Seven companies have pending applications for seismic testing in the Atlantic, according to the BOEM website.
A bill has been introduced in Congress, aimed at protecting the Atlantic from such activities. The Atlantic Seismic Airgun Protection Act is sponsored led by Sens. Cory Booker, D-NJ, and Robert Menendez, D-NJ and by Reps. Don Beyer,D-VA, and Frank LoBiondo , R-NJ in the House.
It would impose a moratorium on geological and geophysical activities related to dangerous oil and gas exploration along the East Coast.
Grassroots efforts against seismic testing have also continued. More than 1,100 elected officials, roughly the same number of businesses and fishing groups have publicly opposed offshore drilling and seismic testing. Many towns in coastal North Carolina have adopted resolutions of opposition.
Nikki Martin, president of the International Association of Geophysical Contractors, wasn’t very impressed with the guide. Her trade group represent companies that acquire or process geophysical data, equipment manufacturers, industry suppliers and consultants.

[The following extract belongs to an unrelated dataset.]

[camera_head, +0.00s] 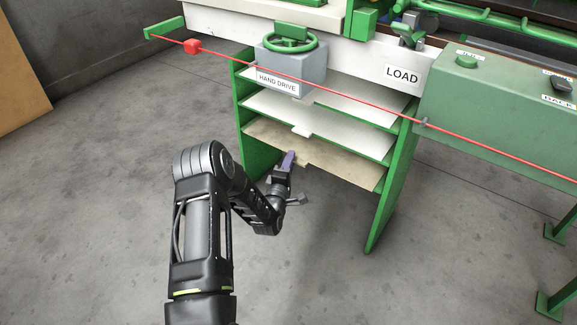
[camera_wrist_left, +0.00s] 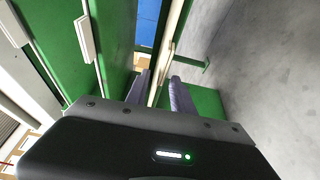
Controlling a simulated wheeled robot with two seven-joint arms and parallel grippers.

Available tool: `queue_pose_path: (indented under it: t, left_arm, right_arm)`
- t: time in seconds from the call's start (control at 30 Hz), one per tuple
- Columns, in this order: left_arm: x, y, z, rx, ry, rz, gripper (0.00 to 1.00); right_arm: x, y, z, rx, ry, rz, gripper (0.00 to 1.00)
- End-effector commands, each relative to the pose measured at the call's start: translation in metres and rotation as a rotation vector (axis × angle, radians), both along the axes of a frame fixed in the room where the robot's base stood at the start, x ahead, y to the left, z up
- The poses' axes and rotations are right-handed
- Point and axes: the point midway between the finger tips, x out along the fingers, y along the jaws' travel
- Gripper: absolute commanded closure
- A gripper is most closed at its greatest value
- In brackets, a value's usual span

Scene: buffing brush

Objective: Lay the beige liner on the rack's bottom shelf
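The green rack (camera_head: 374,215) stands under the machine, with pale sheets on its upper levels. The beige liner (camera_head: 345,165) lies at the lowest visible level, spanning between the side panels, its front edge facing me. My left gripper (camera_head: 286,163) is at the liner's front edge, left of its middle. In the left wrist view the two fingers (camera_wrist_left: 160,92) are apart, with a pale, thin edge running between them. I cannot tell whether they touch it. The liner's back part is hidden under the level above. My right gripper is not in view.
A grey hand-drive box (camera_head: 291,70) with a green wheel juts out above the rack. A red cord (camera_head: 350,97) runs across the front. A green cabinet (camera_head: 495,125) stands at right. The concrete floor before the rack is clear.

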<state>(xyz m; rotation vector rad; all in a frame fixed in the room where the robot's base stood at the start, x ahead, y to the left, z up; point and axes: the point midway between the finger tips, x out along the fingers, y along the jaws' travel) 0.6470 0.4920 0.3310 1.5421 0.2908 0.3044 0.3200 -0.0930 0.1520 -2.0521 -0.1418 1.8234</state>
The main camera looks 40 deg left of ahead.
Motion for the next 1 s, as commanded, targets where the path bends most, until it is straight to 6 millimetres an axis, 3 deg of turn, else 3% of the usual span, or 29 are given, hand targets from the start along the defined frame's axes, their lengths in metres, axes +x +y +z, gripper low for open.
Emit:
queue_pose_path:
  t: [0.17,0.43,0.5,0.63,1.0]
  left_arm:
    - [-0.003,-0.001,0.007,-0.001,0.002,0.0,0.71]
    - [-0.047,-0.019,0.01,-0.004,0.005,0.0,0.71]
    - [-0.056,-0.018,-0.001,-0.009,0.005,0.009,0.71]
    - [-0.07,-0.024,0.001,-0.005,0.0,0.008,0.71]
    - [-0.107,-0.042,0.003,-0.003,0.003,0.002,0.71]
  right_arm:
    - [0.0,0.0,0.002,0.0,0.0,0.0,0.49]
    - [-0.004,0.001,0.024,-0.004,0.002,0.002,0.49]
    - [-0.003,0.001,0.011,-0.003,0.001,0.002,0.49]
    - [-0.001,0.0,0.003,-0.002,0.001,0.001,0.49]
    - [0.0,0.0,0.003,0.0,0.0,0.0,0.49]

“The IUCN guidance appears to rely on only one source of management information and fails to consider a breadth of regional and international sources of environmental management information,” including the United Kingdom, NOAA, Brazil, Ireland and New Zealand, she said. “The authors of this particular ‘guidance’ are not sufficiently expert in all necessary subjects needed for a well-informed decision-making and planning document.
Martin said not enough time was provided for comment and experts were not convened to offer technical input” Martin added. “It is especially important to take into account the experience of five decades of seismic exploration in the oil and gas industry and more than a decade of dedicated research into potential effects of seismic surveys on the environment,” she said
Nowacek said he and Southall considered every national and international source of management information. “We recognize that nobody can be an expert in everything, which is why we solicited input from industry, NGO and government folks who represent varying expertise and experience,” he said.